更多更新在 : https://github.com/omni360/three.js.sourcecode
/**
* @author zz85 / http://www.lab4games.net/zz85/blog
* Defines a 2d shape plane using paths.
**/
// STEP 1 Create a path.
// 1. 创建路径
// STEP 2 Turn path into shape.
// 2. 将路径变成截面
// STEP 3 ExtrudeGeometry takes in Shape/Shapes
// 3. 将截面拉伸成几何体
// STEP 3a - Extract points from each shape, turn to vertices
// 3a. 导出所有的截面顶点到vertices属性中
// STEP 3b - Triangulate each shape, add faces.
// 3b. 组织所有的顶点为三角面.
/*
///Shape对象将二维平面生成图形对象的抽象基类.
///
*/
///Shape
THREE.Shape = function () {
THREE.Path.apply( this, arguments ); //调用Path对象的call方法,将原本属于Path的方法交给当前对象Shape来使用.
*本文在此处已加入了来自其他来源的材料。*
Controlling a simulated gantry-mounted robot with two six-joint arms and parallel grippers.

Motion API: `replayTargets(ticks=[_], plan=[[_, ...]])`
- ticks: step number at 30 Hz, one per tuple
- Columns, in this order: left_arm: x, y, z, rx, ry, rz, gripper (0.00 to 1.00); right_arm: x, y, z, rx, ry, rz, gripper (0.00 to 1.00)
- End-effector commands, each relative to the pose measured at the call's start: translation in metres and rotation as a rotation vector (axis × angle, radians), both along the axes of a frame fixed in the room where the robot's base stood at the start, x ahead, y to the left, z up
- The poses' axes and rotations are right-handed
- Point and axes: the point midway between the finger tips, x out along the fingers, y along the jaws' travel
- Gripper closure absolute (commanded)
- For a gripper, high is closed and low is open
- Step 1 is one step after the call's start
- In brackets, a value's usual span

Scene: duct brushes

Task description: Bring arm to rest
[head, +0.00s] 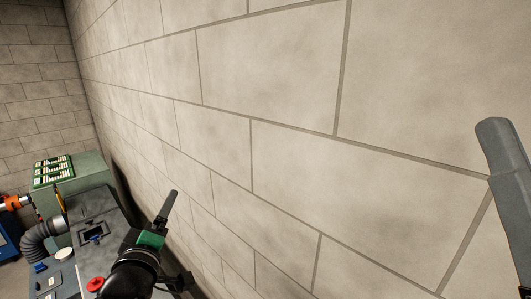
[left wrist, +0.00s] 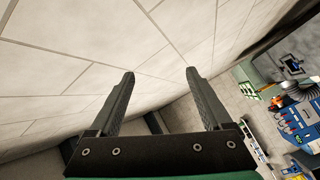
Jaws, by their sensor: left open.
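My left gripper (head: 171,198) is raised beside the block wall at the bottom of the head view, with its green and black body below one visible dark finger. In the left wrist view the two dark fingers of my left gripper (left wrist: 160,73) stand wide apart with nothing between them. A grey bar (head: 505,160) at the right edge of the head view looks like a finger of my right gripper, cut off by the frame. Its jaw opening does not show.
A pale block wall (head: 290,130) fills most of the head view, close to my left gripper. A grey-green cabinet (head: 88,172) and a grey unit with a ribbed hose (head: 42,232) stand at lower left. A blue bench with tools (left wrist: 300,118) is at right in the left wrist view.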

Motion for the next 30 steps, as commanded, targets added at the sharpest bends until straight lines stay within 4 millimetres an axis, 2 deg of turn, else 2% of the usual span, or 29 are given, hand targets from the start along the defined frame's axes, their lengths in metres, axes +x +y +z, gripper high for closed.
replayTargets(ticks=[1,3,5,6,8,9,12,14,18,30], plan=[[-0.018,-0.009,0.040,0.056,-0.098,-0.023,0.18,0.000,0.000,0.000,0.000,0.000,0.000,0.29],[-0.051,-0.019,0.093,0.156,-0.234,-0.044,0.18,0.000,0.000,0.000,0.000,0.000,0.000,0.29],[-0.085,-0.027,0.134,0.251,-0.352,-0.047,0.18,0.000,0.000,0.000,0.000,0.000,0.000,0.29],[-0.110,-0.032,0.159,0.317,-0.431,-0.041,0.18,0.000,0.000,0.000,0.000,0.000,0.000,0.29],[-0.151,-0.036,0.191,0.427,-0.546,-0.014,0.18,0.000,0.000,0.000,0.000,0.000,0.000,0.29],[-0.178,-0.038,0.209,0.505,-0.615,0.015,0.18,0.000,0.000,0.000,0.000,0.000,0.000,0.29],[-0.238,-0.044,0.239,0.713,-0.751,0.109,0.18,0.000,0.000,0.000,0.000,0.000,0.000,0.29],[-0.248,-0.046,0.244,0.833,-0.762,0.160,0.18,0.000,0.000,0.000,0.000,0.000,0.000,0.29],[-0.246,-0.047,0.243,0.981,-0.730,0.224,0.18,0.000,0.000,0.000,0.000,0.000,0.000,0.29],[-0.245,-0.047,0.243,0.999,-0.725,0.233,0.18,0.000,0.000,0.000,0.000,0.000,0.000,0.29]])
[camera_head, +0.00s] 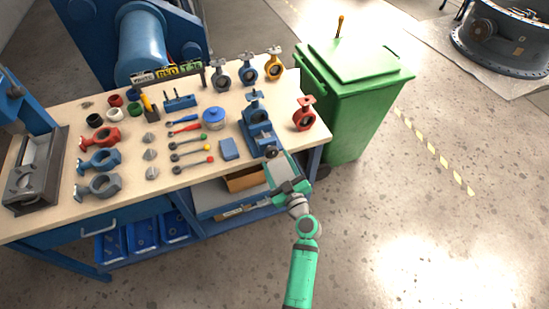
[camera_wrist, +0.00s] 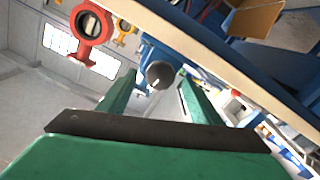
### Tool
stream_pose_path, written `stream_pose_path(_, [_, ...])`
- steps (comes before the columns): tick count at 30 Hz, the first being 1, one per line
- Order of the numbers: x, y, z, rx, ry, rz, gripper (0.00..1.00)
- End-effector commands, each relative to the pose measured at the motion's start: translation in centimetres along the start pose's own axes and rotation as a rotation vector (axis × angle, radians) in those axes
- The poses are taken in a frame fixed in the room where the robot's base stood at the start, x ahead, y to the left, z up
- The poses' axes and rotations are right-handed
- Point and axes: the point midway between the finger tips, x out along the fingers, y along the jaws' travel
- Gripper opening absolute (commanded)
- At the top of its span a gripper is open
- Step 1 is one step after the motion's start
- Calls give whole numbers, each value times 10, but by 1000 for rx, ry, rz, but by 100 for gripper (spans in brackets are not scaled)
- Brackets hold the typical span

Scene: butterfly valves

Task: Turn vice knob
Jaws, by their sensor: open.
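The blue vice (camera_head: 258,132) stands at the right front part of the workbench, with a blue valve body at its top. Its dark round knob (camera_head: 271,152) faces the front edge of the bench. In the wrist view the knob (camera_wrist: 160,74) shows as a dark disc between the fingers, a little beyond or near their tips. My green gripper (camera_head: 280,172) is open at the bench's front edge, in front of the vice. The wrist view shows its two fingers (camera_wrist: 158,90) apart, one on each side of the knob. I cannot tell whether either finger touches it.
A red valve (camera_head: 304,114) stands right of the vice, and a small blue block (camera_head: 229,149) lies left of it. The workbench (camera_head: 215,181) edge is close to my gripper. A green bin (camera_head: 355,95) stands to the right. Open floor lies at the front right.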

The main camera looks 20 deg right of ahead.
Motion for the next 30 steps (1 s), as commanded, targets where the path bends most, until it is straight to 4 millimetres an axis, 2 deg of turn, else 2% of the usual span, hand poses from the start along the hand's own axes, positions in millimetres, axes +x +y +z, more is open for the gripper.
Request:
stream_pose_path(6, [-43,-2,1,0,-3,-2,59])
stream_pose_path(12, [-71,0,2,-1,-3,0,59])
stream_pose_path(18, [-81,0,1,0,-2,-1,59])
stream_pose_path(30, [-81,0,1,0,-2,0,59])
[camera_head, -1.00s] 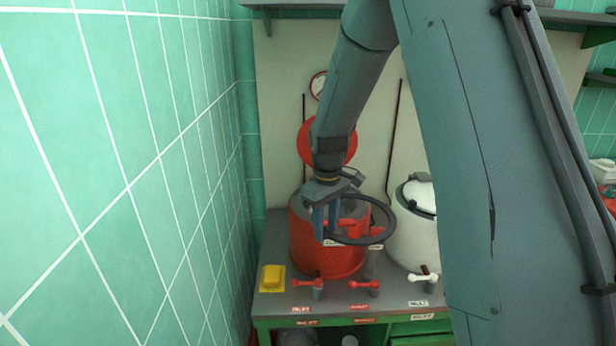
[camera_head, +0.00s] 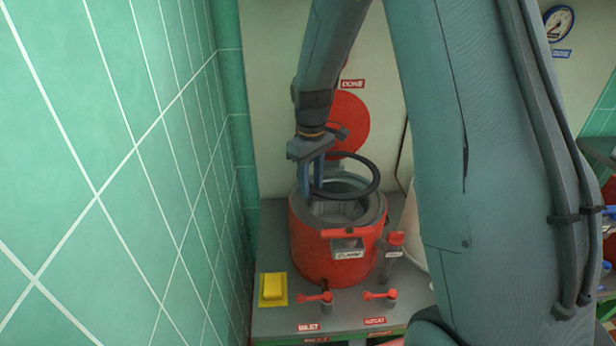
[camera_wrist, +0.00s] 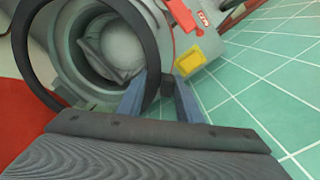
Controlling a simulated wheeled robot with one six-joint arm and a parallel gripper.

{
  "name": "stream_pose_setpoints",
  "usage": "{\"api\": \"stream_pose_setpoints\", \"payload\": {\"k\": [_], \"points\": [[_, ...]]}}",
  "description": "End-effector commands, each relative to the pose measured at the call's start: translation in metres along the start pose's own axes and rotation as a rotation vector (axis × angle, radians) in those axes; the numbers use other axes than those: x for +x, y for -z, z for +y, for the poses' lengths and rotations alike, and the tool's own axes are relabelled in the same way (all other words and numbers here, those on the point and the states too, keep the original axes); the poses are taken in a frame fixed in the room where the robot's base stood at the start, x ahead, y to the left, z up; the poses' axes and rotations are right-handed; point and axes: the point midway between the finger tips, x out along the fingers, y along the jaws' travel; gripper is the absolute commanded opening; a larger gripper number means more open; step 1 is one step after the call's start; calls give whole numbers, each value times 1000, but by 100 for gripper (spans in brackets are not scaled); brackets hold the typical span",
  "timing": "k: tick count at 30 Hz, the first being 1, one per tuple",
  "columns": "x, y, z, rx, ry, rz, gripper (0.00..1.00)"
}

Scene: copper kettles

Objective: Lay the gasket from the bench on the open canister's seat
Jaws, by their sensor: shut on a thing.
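My gripper (camera_head: 316,178) is shut on the rim of a black ring gasket (camera_head: 369,165) and holds it up over the open red canister (camera_head: 322,245). The gasket looks tilted and apart from the canister's grey seat (camera_head: 378,209). In the wrist view the gasket (camera_wrist: 142,22) crosses in front of the canister's open mouth (camera_wrist: 62,42), off-centre from it. The fingers (camera_wrist: 158,98) close on its near edge. A grey lumpy content shows inside the canister. Its round red lid (camera_head: 350,122) stands raised behind. The gasket and gripper hide part of the seat.
A yellow block on a yellow pad (camera_head: 272,288) lies left of the canister. Red-handled taps (camera_head: 380,295) line the bench front. A white vessel (camera_head: 412,235) stands close on the right, mostly behind my arm. A green tiled wall (camera_head: 120,180) bounds the left.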

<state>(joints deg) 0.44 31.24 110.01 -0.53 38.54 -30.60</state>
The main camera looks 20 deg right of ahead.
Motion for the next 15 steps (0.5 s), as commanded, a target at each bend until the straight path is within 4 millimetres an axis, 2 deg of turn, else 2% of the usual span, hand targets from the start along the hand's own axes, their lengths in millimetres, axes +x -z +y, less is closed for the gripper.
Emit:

this.holes = []; //将孔洞存放到holes数组中.
};
/*************************************************
****下面是Shape对象的方法属性定义,继承自Path对象.
**************************************************/
THREE.Shape.prototype = Object.create( THREE.Path.prototype );
/*
///extrude生成拉伸几何体的便利方法.
///
/// parameters = {
///
/// curveSegments: , // number of points on the curves 曲线上的顶点数量
/// steps: , // number of points for z-side extrusions / used for subdividing segements of extrude spline too 步数,曲线拉伸的细分线段数
/// amount: , // Depth to extrude the shape 拉伸线段的厚度.
///
/// bevelEnabled: , // turn on bevel 是否启用倒角
/// bevelThickness: , // how deep into the original shape bevel goes 倒角的厚度
/// bevelSize: , // how far from shape outline is bevel 从截面外轮廓倒角的尺寸.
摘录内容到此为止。